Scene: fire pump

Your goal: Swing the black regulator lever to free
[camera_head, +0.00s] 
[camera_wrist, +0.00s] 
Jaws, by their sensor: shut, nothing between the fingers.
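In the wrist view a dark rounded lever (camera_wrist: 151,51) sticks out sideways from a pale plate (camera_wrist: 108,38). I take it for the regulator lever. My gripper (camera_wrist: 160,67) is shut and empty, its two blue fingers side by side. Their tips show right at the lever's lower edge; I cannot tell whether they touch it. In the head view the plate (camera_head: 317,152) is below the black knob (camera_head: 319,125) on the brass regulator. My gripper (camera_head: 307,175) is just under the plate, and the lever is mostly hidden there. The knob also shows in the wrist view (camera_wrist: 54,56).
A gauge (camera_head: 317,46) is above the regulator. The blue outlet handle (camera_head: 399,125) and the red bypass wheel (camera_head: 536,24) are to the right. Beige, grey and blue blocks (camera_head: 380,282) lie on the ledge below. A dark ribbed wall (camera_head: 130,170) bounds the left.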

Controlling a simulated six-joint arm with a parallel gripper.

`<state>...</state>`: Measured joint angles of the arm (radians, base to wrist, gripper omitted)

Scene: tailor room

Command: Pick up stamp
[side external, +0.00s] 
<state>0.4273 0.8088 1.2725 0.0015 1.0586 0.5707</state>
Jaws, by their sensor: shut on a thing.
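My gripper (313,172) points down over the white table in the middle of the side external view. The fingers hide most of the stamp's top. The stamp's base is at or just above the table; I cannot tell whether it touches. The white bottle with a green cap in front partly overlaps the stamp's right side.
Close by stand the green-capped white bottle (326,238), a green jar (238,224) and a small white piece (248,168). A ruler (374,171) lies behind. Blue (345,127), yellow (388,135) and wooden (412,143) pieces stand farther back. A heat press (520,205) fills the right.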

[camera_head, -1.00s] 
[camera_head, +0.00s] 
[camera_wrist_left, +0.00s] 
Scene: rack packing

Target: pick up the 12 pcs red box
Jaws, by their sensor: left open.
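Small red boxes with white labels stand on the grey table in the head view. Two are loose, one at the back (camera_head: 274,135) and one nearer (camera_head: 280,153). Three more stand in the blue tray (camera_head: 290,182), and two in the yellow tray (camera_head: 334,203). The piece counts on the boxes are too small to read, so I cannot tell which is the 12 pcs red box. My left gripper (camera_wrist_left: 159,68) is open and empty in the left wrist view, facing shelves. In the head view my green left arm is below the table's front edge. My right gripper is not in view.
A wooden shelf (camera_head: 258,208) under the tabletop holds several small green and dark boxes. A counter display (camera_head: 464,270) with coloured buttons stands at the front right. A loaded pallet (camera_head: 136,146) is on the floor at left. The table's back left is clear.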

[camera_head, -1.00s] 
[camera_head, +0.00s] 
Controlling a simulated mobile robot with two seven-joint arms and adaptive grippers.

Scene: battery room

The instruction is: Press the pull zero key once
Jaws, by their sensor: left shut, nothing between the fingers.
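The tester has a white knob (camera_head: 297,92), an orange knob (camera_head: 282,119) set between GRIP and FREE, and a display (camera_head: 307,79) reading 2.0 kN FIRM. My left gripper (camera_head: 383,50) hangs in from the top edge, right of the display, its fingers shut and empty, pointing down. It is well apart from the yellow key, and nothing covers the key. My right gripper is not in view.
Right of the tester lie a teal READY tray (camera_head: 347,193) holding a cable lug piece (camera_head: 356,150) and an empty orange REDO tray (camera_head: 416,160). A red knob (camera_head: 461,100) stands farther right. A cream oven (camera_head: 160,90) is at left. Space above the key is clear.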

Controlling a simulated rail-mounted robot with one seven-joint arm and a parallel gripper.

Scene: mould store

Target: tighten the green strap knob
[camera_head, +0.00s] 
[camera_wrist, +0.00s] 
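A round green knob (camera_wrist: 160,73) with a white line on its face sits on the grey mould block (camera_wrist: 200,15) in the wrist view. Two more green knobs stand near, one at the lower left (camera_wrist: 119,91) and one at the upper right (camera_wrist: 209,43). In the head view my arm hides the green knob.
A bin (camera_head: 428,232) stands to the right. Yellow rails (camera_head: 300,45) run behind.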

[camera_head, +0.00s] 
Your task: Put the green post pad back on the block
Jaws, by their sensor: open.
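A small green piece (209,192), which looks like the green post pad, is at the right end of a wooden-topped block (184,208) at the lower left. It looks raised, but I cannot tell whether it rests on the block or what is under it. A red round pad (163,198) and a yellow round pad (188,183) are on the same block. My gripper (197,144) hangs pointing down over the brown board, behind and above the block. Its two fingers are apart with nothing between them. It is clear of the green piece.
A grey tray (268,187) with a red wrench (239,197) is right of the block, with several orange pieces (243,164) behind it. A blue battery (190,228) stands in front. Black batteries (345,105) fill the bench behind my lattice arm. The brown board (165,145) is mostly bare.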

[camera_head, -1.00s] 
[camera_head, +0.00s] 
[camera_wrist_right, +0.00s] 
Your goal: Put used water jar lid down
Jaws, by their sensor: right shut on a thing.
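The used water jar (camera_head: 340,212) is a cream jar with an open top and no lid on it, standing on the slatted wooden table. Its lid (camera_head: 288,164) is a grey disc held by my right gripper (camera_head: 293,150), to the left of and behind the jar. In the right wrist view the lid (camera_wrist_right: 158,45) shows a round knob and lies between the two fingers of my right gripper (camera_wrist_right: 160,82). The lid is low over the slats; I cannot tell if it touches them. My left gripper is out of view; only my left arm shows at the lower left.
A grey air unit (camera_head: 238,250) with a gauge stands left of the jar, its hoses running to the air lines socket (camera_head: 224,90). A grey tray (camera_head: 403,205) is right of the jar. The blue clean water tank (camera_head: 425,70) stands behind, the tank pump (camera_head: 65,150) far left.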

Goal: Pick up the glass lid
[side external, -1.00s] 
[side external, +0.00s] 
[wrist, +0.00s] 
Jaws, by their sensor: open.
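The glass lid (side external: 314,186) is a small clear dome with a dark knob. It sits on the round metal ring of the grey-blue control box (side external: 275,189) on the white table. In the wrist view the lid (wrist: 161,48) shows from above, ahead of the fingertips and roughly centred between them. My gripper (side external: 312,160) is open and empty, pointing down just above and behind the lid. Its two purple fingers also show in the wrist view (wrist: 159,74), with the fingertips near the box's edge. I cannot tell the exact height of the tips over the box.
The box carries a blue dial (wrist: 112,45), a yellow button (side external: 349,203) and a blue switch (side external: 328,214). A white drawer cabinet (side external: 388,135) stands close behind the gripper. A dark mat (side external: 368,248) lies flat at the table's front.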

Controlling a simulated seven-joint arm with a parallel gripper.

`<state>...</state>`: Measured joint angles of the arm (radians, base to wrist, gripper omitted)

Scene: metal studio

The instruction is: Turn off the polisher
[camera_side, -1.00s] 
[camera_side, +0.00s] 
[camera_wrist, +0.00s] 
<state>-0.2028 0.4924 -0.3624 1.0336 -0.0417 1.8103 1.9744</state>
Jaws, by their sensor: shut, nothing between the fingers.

☆ ☆ ☆ ☆ ☆ ☆ ☆

Your task ->
Restate all of the entries above precisely.

Solution ->
Scene: fire pump

Your goal: Swing the black regulator lever to free
[camera_head, +0.00s] 
[camera_wrist, +0.00s] 
Jaws, by their sensor: shut, nothing between the fingers.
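In the wrist view a dark rounded lever (camera_wrist: 151,51) sticks out sideways from a pale plate (camera_wrist: 108,38). I take it for the regulator lever. My gripper (camera_wrist: 160,67) is shut and empty, its two blue fingers side by side. Their tips show right at the lever's lower edge; I cannot tell whether they touch it. In the head view the plate (camera_head: 317,152) is below the black knob (camera_head: 319,125) on the brass regulator. My gripper (camera_head: 307,175) is just under the plate, and the lever is mostly hidden there. The knob also shows in the wrist view (camera_wrist: 54,56).
A gauge (camera_head: 317,46) is above the regulator. The blue outlet handle (camera_head: 399,125) and the red bypass wheel (camera_head: 536,24) are to the right. Beige, grey and blue blocks (camera_head: 380,282) lie on the ledge below. A dark ribbed wall (camera_head: 130,170) bounds the left.

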Controlling a simulated six-joint arm with a parallel gripper.

`<state>...</state>`: Measured joint angles of the arm (radians, base to wrist, gripper omitted)

Scene: tailor room

Command: Pick up stamp
[side external, +0.00s] 
<state>0.4273 0.8088 1.2725 0.0015 1.0586 0.5707</state>
Jaws, by their sensor: shut on a thing.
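My gripper (313,172) points down over the white table in the middle of the side external view. The fingers hide most of the stamp's top. The stamp's base is at or just above the table; I cannot tell whether it touches. The white bottle with a green cap in front partly overlaps the stamp's right side.
Close by stand the green-capped white bottle (326,238), a green jar (238,224) and a small white piece (248,168). A ruler (374,171) lies behind. Blue (345,127), yellow (388,135) and wooden (412,143) pieces stand farther back. A heat press (520,205) fills the right.

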[camera_head, -1.00s] 
[camera_head, +0.00s] 
[camera_wrist_left, +0.00s] 
Scene: rack packing

Target: pick up the 12 pcs red box
Jaws, by their sensor: left open.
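Small red boxes with white labels stand on the grey table in the head view. Two are loose, one at the back (camera_head: 274,135) and one nearer (camera_head: 280,153). Three more stand in the blue tray (camera_head: 290,182), and two in the yellow tray (camera_head: 334,203). The piece counts on the boxes are too small to read, so I cannot tell which is the 12 pcs red box. My left gripper (camera_wrist_left: 159,68) is open and empty in the left wrist view, facing shelves. In the head view my green left arm is below the table's front edge. My right gripper is not in view.
A wooden shelf (camera_head: 258,208) under the tabletop holds several small green and dark boxes. A counter display (camera_head: 464,270) with coloured buttons stands at the front right. A loaded pallet (camera_head: 136,146) is on the floor at left. The table's back left is clear.

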[camera_head, -1.00s] 
[camera_head, +0.00s] 
Controlling a simulated mobile robot with two seven-joint arms and adaptive grippers.

Scene: battery room

The instruction is: Press the pull zero key once
Jaws, by their sensor: left shut, nothing between the fingers.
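The tester has a white knob (camera_head: 297,92), an orange knob (camera_head: 282,119) set between GRIP and FREE, and a display (camera_head: 307,79) reading 2.0 kN FIRM. My left gripper (camera_head: 383,50) hangs in from the top edge, right of the display, its fingers shut and empty, pointing down. It is well apart from the yellow key, and nothing covers the key. My right gripper is not in view.
Right of the tester lie a teal READY tray (camera_head: 347,193) holding a cable lug piece (camera_head: 356,150) and an empty orange REDO tray (camera_head: 416,160). A red knob (camera_head: 461,100) stands farther right. A cream oven (camera_head: 160,90) is at left. Space above the key is clear.

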Controlling a simulated rail-mounted robot with one seven-joint arm and a parallel gripper.

Scene: mould store

Target: tighten the green strap knob
[camera_head, +0.00s] 
[camera_wrist, +0.00s] 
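A round green knob (camera_wrist: 160,73) with a white line on its face sits on the grey mould block (camera_wrist: 200,15) in the wrist view. Two more green knobs stand near, one at the lower left (camera_wrist: 119,91) and one at the upper right (camera_wrist: 209,43). In the head view my arm hides the green knob.
A bin (camera_head: 428,232) stands to the right. Yellow rails (camera_head: 300,45) run behind.

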[camera_head, +0.00s] 
Your task: Put the green post pad back on the block
Jaws, by their sensor: open.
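A small green piece (209,192), which looks like the green post pad, is at the right end of a wooden-topped block (184,208) at the lower left. It looks raised, but I cannot tell whether it rests on the block or what is under it. A red round pad (163,198) and a yellow round pad (188,183) are on the same block. My gripper (197,144) hangs pointing down over the brown board, behind and above the block. Its two fingers are apart with nothing between them. It is clear of the green piece.
A grey tray (268,187) with a red wrench (239,197) is right of the block, with several orange pieces (243,164) behind it. A blue battery (190,228) stands in front. Black batteries (345,105) fill the bench behind my lattice arm. The brown board (165,145) is mostly bare.

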[camera_head, -1.00s] 
[camera_head, +0.00s] 
[camera_wrist_right, +0.00s] 
Your goal: Put used water jar lid down
Jaws, by their sensor: right shut on a thing.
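The used water jar (camera_head: 340,212) is a cream jar with an open top and no lid on it, standing on the slatted wooden table. Its lid (camera_head: 288,164) is a grey disc held by my right gripper (camera_head: 293,150), to the left of and behind the jar. In the right wrist view the lid (camera_wrist_right: 158,45) shows a round knob and lies between the two fingers of my right gripper (camera_wrist_right: 160,82). The lid is low over the slats; I cannot tell if it touches them. My left gripper is out of view; only my left arm shows at the lower left.
A grey air unit (camera_head: 238,250) with a gauge stands left of the jar, its hoses running to the air lines socket (camera_head: 224,90). A grey tray (camera_head: 403,205) is right of the jar. The blue clean water tank (camera_head: 425,70) stands behind, the tank pump (camera_head: 65,150) far left.

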Goal: Pick up the glass lid
[side external, -1.00s] 
[side external, +0.00s] 
[wrist, +0.00s] 
Jaws, by their sensor: open.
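The glass lid (side external: 314,186) is a small clear dome with a dark knob. It sits on the round metal ring of the grey-blue control box (side external: 275,189) on the white table. In the wrist view the lid (wrist: 161,48) shows from above, ahead of the fingertips and roughly centred between them. My gripper (side external: 312,160) is open and empty, pointing down just above and behind the lid. Its two purple fingers also show in the wrist view (wrist: 159,74), with the fingertips near the box's edge. I cannot tell the exact height of the tips over the box.
The box carries a blue dial (wrist: 112,45), a yellow button (side external: 349,203) and a blue switch (side external: 328,214). A white drawer cabinet (side external: 388,135) stands close behind the gripper. A dark mat (side external: 368,248) lies flat at the table's front.

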Controlling a simulated seven-joint arm with a parallel gripper.

`<state>...</state>`: Measured joint angles of the arm (radians, base to wrist, gripper omitted)

Scene: metal studio

The instruction is: Turn off the polisher
[camera_side, -1.00s] 
[camera_side, +0.00s] 
[camera_wrist, +0.00s] 
<state>-0.2028 0.4924 -0.3624 1.0336 -0.0417 1.8103 1.9744</state>
Jaws, by their sensor: shut, nothing between the fingers.

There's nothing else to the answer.